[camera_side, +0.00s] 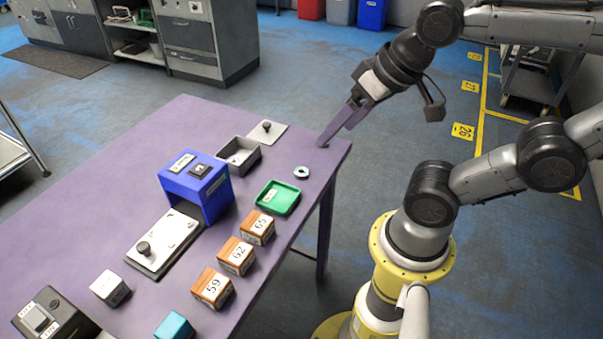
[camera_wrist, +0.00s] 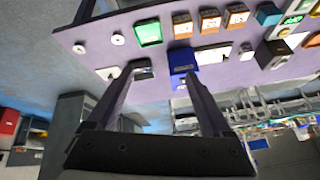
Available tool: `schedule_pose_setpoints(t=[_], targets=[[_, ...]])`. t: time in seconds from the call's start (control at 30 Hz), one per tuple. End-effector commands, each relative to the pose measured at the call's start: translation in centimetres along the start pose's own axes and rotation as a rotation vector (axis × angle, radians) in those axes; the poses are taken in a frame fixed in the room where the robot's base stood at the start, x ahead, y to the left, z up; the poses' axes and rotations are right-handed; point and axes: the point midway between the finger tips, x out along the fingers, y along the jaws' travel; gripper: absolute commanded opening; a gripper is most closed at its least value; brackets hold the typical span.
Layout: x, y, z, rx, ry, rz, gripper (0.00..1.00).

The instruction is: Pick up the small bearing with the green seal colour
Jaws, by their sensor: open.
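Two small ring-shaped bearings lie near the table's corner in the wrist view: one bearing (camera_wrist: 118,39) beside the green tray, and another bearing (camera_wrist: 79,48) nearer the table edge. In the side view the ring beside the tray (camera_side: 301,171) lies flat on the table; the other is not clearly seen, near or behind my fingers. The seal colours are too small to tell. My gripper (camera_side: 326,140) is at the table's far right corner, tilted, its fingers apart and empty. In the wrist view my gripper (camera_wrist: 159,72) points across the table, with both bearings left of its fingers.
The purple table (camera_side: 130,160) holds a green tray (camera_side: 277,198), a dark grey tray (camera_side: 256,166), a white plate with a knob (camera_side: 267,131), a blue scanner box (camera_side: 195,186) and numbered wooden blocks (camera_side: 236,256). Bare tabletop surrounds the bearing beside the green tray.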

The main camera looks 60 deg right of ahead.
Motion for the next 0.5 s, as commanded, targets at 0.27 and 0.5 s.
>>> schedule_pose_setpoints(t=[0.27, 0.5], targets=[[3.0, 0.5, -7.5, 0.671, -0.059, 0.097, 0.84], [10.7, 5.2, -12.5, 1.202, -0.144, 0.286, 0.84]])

• Exercise brief
Search the preceding listing for the word "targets" and pull out every line that holds it.

• Exercise output
Available tool: `schedule_pose_setpoints(t=[_], targets=[[_, ...]])`. t: time in seconds from the call's start (control at 30 Hz), one per tuple. End-effector commands, each relative to the pose measured at the call's start: translation in centimetres along the start pose's own axes and rotation as a rotation vector (axis × angle, radians) in those axes; the poses are taken in a frame fixed in the room where the robot's base stood at the start, x ahead, y to the left, z up; the poses' axes and rotations are right-handed; point and axes: the point midway between the finger tips, x out along the fingers, y along the jaws' travel; gripper: absolute commanded opening; a gripper is most closed at its least value; brackets hold the typical span.
Motion for the next 0.5 s, as commanded, targets at 0.27 and 0.5 s.
>>> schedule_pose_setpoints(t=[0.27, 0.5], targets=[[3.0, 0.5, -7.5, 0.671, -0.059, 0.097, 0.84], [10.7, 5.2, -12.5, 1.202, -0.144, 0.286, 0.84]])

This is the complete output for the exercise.